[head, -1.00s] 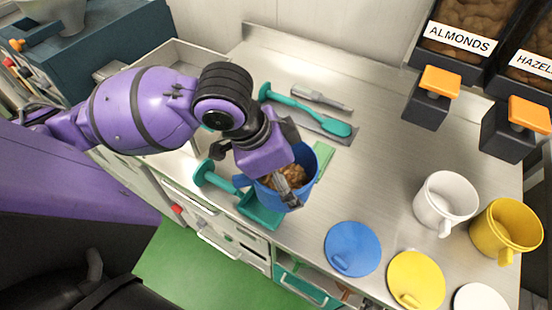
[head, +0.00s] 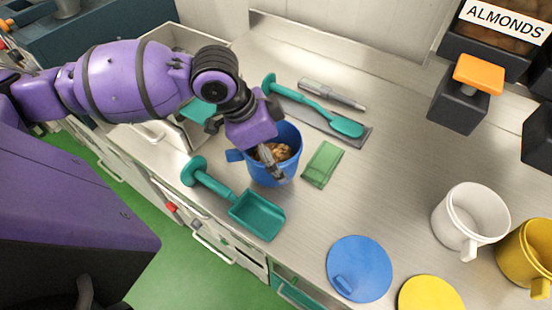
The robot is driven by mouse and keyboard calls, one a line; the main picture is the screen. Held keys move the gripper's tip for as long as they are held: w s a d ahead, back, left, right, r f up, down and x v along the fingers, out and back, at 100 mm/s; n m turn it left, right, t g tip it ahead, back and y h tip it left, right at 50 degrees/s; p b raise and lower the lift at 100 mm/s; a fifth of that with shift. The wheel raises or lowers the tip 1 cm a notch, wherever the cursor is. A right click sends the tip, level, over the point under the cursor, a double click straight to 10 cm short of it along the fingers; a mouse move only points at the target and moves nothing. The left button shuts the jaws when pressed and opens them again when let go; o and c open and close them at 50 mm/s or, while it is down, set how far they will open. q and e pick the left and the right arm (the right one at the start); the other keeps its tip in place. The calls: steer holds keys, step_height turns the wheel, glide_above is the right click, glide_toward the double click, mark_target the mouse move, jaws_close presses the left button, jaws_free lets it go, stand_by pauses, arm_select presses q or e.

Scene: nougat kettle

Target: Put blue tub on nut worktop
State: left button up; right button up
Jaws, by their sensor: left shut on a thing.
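The blue tub (head: 283,139) is upright over the steel nut worktop (head: 330,205), with brown nut-like pieces inside. I cannot tell for certain whether its base touches the steel. My left gripper (head: 271,164) is shut on the tub's near wall, with a grey finger showing at the rim. The gripper and wrist hide part of the tub's left side and opening. The blue lid (head: 359,269) lies apart on the worktop to the lower right. My right gripper is not in view.
A teal scoop (head: 258,213) lies just in front of the tub, and a folded green cloth (head: 322,164) to its right. White (head: 470,220) and yellow tubs stand right. The worktop's middle right is clear.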

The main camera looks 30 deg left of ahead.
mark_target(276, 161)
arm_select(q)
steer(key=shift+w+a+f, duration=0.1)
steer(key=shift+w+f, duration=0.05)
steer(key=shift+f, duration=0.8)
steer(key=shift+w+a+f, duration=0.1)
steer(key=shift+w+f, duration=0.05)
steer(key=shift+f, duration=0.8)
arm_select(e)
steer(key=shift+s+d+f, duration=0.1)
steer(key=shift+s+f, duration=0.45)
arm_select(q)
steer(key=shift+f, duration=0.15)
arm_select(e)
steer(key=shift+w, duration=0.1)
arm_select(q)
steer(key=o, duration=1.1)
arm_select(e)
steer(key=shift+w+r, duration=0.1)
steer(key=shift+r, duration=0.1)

* **WHAT YOU NEED TO DO**
Copy out every line where the word "button" occurs.

* **TASK SOLUTION**
The robot is driven by mouse and keyboard calls, one a line; the main picture is the screen. Held keys move the gripper's tip for as long as they are held: w s a d ahead, back, left, right, r f up, down and x v along the fingers, out and back, at 100 mm/s; n m turn it left, right, t g tip it ahead, back and y h tip it left, right at 50 degrees/s; p b raise and lower the lift at 100 mm/s; a fifth of that with shift. The wheel raises or lowers the tip 1 cm a notch, wherever the cursor is. A right click sends the tip, level, over the point under the cursor, a double click straight to 10 cm short of it along the fingers; a mouse move only points at the target and moves nothing. The left button shuts the jaws when pressed and opens them again when let go; o and c open and close them at 50 mm/s or, while it is down, set how far they will open. q and e pick the left and the right arm (the right one at the start); the other keeps its tip in place. The calls: steer holds keys, step_height turns the wheel, glide_above is the right click, glide_toward the double click, mark_target the mouse move, jaws_close presses the left button, jaws_free lets it go, stand_by pauses, arm_select presses q or e.
State: left button up; right button up

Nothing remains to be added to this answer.